Extracted material:
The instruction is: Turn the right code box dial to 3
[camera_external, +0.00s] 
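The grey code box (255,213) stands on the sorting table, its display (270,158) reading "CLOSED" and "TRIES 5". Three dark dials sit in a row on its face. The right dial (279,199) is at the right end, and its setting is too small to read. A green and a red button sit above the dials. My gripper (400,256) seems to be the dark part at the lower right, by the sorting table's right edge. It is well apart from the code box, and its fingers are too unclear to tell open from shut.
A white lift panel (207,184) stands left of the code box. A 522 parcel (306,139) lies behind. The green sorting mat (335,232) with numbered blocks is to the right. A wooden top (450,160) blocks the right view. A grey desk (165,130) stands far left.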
---
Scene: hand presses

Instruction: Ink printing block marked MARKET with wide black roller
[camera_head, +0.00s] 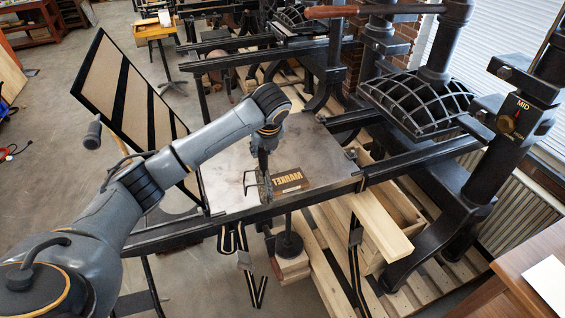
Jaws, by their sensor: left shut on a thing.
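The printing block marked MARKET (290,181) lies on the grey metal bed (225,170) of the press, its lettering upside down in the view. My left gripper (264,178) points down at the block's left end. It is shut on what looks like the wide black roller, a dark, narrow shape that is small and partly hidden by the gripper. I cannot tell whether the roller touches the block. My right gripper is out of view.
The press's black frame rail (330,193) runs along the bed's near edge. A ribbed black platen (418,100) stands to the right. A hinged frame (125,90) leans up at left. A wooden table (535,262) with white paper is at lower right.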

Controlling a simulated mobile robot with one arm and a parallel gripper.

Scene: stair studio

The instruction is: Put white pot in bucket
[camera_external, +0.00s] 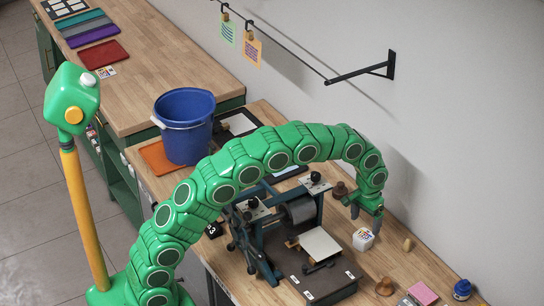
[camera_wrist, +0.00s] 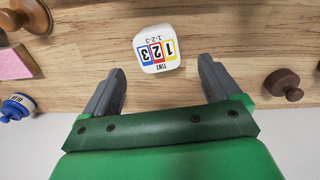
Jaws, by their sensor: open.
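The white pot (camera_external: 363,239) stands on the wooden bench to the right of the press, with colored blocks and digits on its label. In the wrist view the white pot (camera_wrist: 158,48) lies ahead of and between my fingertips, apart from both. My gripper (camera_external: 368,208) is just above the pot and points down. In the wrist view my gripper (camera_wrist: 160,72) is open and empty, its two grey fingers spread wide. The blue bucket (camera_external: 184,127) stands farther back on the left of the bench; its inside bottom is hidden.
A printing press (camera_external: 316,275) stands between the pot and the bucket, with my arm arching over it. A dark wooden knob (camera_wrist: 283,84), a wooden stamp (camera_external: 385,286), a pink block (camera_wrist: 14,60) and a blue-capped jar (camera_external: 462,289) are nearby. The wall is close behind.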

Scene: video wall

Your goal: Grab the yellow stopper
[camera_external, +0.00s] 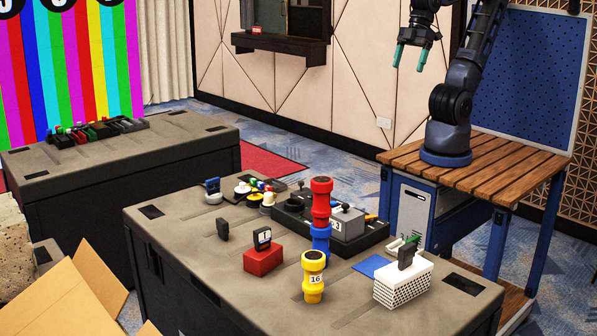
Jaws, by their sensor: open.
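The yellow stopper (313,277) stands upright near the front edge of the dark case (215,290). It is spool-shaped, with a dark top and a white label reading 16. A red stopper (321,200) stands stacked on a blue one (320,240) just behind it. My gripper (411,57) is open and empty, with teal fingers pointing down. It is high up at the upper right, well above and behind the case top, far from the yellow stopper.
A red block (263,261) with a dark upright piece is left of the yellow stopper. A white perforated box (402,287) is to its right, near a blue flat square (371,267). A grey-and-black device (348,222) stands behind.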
--
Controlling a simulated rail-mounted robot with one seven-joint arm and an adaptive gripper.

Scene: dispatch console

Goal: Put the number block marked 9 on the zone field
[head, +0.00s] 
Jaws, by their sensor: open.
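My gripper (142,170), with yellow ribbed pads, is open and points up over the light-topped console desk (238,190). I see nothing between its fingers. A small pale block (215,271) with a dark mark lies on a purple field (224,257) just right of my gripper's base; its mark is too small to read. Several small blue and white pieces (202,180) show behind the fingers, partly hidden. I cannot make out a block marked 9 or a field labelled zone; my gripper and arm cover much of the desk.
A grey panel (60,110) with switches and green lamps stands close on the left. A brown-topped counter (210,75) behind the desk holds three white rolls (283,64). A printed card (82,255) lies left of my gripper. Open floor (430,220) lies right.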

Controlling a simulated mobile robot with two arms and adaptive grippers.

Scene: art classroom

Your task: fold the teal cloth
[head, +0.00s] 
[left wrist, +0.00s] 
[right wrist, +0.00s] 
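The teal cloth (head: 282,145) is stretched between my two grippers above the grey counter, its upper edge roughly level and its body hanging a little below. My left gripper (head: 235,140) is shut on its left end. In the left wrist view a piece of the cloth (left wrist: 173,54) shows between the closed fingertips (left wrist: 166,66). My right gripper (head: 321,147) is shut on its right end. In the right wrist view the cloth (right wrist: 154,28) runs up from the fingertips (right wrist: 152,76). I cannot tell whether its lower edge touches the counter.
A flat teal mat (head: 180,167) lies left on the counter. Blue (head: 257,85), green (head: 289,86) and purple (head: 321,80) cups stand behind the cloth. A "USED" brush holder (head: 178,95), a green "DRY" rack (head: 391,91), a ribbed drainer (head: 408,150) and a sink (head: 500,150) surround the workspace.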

Given instruction: From the listing above, restate verbatim the lines running from the one with "The instruction is: Put white pot in bucket" through the one with "[camera_wrist, +0.00s]", inclusive, but not the pictures.

Task output:
The instruction is: Put white pot in bucket
[camera_external, +0.00s] 
[camera_wrist, +0.00s] 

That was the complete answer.